The lines to transcribe begin with the one containing "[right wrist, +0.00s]" and end with the last line below; reproduce them exactly, without the pictures.
+ + + + + + +
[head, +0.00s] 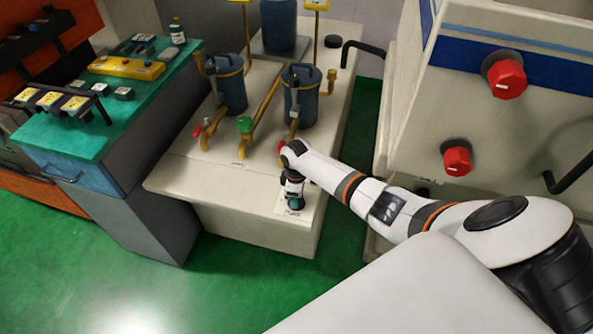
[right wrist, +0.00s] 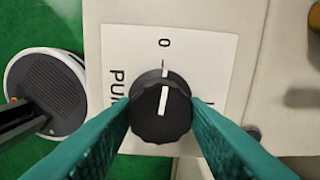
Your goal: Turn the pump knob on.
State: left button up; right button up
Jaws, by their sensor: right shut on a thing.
+ + + + + + +
* _TASK RESULT_
[right wrist, +0.00s] 
Your goal: Turn the pump knob on.
State: left button up; right button up
Jaws, by their sensor: right shut on a thing.

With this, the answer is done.